What to work on →
Quote only the lines from the line containing "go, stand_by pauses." to the line containing "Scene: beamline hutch", with both of those lines included, please, exactly as written.

Stored dataset items →

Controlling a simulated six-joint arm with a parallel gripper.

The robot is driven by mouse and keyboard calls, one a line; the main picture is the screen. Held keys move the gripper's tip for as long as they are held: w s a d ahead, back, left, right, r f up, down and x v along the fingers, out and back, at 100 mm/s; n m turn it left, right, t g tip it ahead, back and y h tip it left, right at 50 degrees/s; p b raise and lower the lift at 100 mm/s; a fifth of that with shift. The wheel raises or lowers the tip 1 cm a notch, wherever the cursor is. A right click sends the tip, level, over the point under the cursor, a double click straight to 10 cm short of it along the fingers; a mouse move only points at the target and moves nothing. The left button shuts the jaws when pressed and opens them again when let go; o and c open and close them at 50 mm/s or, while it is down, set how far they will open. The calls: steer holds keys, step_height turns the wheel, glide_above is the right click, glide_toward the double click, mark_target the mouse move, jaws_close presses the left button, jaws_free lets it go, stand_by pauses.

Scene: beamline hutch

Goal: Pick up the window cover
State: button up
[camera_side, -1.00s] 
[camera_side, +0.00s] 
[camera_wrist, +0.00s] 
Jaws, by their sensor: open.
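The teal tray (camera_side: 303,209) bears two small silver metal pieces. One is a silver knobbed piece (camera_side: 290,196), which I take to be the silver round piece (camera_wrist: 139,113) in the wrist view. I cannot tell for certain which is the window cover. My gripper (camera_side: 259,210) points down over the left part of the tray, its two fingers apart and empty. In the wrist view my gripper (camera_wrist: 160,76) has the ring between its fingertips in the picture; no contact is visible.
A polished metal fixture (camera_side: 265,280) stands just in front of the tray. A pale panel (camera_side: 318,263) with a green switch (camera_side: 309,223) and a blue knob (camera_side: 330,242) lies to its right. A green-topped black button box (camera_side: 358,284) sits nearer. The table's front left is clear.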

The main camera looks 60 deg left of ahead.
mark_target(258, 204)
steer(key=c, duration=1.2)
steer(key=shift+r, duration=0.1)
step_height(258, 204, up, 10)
...
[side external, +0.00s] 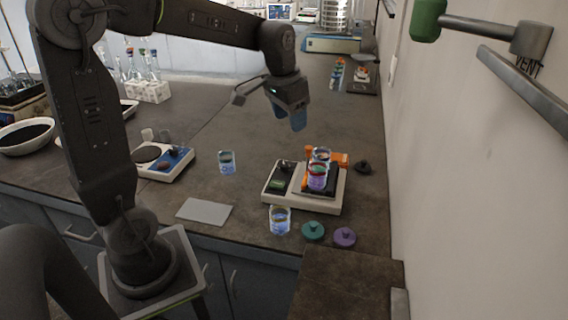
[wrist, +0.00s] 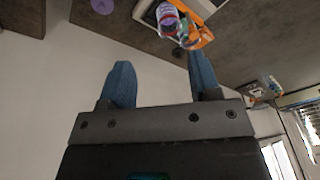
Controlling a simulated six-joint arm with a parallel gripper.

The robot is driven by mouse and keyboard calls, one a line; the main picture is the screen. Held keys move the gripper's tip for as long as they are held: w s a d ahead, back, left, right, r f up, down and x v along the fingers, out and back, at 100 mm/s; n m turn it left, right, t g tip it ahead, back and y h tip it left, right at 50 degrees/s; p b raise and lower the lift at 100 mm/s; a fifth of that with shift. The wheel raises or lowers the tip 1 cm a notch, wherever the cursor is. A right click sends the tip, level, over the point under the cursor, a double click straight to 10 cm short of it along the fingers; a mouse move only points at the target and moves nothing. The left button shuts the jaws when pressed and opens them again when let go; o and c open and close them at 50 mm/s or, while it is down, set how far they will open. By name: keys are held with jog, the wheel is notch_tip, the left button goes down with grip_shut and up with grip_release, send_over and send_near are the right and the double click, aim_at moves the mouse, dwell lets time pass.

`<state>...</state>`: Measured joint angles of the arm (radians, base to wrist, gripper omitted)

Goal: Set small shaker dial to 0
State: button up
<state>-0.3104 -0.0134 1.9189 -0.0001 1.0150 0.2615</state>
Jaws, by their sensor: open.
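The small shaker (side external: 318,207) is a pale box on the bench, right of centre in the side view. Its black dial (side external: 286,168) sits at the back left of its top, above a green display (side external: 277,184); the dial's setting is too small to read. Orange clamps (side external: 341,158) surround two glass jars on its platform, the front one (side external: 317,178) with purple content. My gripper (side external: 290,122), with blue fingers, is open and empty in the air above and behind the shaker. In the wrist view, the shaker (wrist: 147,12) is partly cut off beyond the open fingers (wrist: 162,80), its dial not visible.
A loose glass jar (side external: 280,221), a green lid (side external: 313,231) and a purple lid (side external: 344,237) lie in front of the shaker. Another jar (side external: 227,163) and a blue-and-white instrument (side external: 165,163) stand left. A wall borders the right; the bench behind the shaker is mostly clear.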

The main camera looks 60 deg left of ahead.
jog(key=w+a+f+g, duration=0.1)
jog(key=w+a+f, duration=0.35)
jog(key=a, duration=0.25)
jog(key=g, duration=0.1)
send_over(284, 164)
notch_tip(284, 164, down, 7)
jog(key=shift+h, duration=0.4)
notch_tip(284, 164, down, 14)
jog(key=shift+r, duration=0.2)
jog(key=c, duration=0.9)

Final answer →
The robot is driven by mouse and keyboard calls, one a line; the main picture is the screen. Held keys move the gripper's tip for as long as they are held: w s a d ahead, back, left, right, r f up, down and x v along the fingers, out and back, at 100 mm/s; n m turn it left, right, t g tip it ahead, back and y h tip it left, right at 50 degrees/s; p b raise and lower the lift at 100 mm/s; a fifth of that with shift. The wheel raises or lowers the tip 1 cm a notch, wherever the cursor is. A right click sends the tip, level, over the point under the cursor, a double click straight to 10 cm short of it along the fingers; a mouse move only points at the target and moves nothing. The left button shuts the jaws when pressed and opens them again when let go; o and c open and close them at 50 mm/s or, while it is down, set how far they will open. The calls: steer holds keys, step_height turns the wheel, glide_above is the right click, glide_toward the double click, mark_target the mouse move, jaws_close presses the left button, jaws_free lets it go, stand_by pauses.

Scene: beamline hutch

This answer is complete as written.